Task requirements: Give back all the data exactly, line by line.

----- Data lines -----

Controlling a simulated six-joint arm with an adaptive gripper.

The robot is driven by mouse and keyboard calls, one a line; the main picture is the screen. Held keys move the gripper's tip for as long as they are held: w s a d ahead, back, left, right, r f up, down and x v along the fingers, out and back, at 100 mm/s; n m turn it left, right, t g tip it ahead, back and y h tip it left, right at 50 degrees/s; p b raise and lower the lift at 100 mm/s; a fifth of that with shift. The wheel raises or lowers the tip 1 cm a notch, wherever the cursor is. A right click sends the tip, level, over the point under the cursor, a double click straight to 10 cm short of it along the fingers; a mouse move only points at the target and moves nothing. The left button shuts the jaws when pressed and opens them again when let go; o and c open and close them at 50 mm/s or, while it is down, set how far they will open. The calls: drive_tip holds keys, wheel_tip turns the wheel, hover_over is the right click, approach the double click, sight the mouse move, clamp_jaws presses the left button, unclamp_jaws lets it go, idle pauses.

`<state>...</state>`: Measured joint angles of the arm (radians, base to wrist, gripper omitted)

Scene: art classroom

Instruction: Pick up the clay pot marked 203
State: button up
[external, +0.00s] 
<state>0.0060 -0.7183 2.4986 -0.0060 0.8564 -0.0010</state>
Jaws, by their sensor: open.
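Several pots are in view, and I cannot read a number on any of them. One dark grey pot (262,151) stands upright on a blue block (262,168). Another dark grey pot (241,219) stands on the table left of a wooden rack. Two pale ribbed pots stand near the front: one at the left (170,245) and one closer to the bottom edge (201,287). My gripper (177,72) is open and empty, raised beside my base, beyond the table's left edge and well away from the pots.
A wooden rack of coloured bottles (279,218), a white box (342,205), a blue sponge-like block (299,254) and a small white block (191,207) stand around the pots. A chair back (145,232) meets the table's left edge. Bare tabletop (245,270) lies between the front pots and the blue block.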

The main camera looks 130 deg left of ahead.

-----

Result for this exercise:
Controlling a simulated six-joint arm with an adaptive gripper.

The robot is driven by mouse and keyboard calls, one a line; the main picture is the screen. Held keys move the gripper's tip for as long as they are held: w s a d ahead, back, left, right, r f up, down and x v along the fingers, out and back, at 100 mm/s; n m turn it left, right, t g tip it ahead, back and y h tip it left, right at 50 degrees/s; p b raise and lower the lift at 100 mm/s; a fifth of that with shift. The wheel raises or lowers the tip 1 cm a notch, wherever the cursor is. A right click sends the tip, level, over the point under the cursor, a double click straight to 10 cm short of it along the fingers; a mouse move only points at the target and moves nothing. The left button shuts the jaws when pressed and opens them again when let go; o and c open and close them at 50 mm/s or, while it is down, set how far they will open. The calls: drive_tip holds keys, wheel_tip turns the wheel, hover_over is the right click, approach the double click, sight the mouse move, clamp_jaws presses the left button, unclamp_jaws lets it go, idle pauses.

`<state>...</state>`: Measured joint angles of the arm (radians, base to wrist, gripper omitted)

Scene: art classroom

Instruction: Pick up the clay pot marked 203
State: button up
[external, +0.00s] 
<state>0.0060 -0.7183 2.4986 -0.0060 0.8564 -0.0010</state>
Jaws, by their sensor: open.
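Several pots are in view, and I cannot read a number on any of them. One dark grey pot (262,151) stands upright on a blue block (262,168). Another dark grey pot (241,219) stands on the table left of a wooden rack. Two pale ribbed pots stand near the front: one at the left (170,245) and one closer to the bottom edge (201,287). My gripper (177,72) is open and empty, raised beside my base, beyond the table's left edge and well away from the pots.
A wooden rack of coloured bottles (279,218), a white box (342,205), a blue sponge-like block (299,254) and a small white block (191,207) stand around the pots. A chair back (145,232) meets the table's left edge. Bare tabletop (245,270) lies between the front pots and the blue block.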

The main camera looks 130 deg left of ahead.

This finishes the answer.